Source excerpt >>
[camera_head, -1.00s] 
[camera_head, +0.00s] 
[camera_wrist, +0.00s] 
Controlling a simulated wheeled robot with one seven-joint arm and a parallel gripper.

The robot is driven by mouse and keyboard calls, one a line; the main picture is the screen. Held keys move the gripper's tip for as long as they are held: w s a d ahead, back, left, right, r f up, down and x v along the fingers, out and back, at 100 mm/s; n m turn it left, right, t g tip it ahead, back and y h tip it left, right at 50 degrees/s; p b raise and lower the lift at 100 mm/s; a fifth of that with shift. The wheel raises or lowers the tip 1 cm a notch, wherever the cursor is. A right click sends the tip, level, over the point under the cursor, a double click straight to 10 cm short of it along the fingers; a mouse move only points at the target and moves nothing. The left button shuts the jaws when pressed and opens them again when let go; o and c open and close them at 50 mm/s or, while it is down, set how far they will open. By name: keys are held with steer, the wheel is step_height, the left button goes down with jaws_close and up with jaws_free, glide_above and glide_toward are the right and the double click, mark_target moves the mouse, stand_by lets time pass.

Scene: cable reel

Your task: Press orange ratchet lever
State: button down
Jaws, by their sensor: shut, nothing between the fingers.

Aim >> Take the lines above and retype all of them exactly.

Result below >>
[camera_head, -1.00s] 
[camera_head, +0.00s] 
[camera_wrist, +0.00s] 
Controlling a simulated wheeled robot with one seven-joint arm and a parallel gripper.

The robot is driven by mouse and keyboard calls, one a line; the main picture is the screen. Held keys move the gripper's tip for as long as they are held: w s a d ahead, back, left, right, r f up, down and x v along the fingers, out and back, at 100 mm/s; n m turn it left, right, t g tip it ahead, back and y h tip it left, right at 50 degrees/s; p b raise and lower the lift at 100 mm/s; a fifth of that with shift. The wheel raises or lowers the tip 1 cm a notch, wherever the cursor is. A right click sends the tip, level, over the point under the cursor, a double click straight to 10 cm short of it along the fingers; a mouse move only points at the target and moves nothing. The left button shuts the jaws when pressed and opens them again when let go; o and c open and close them at 50 mm/s or, while it is down, set how far they will open. By name: keys are held with steer, the wheel is step_height, the left button goes down with jaws_close and up with jaws_free, glide_above and glide_toward are the right and the double click, mark_target moves the mouse, stand_by lets time pass.

Scene: cable reel

Your task: Press orange ratchet lever
State: button down
Jaws, by their sensor: shut, nothing between the fingers.

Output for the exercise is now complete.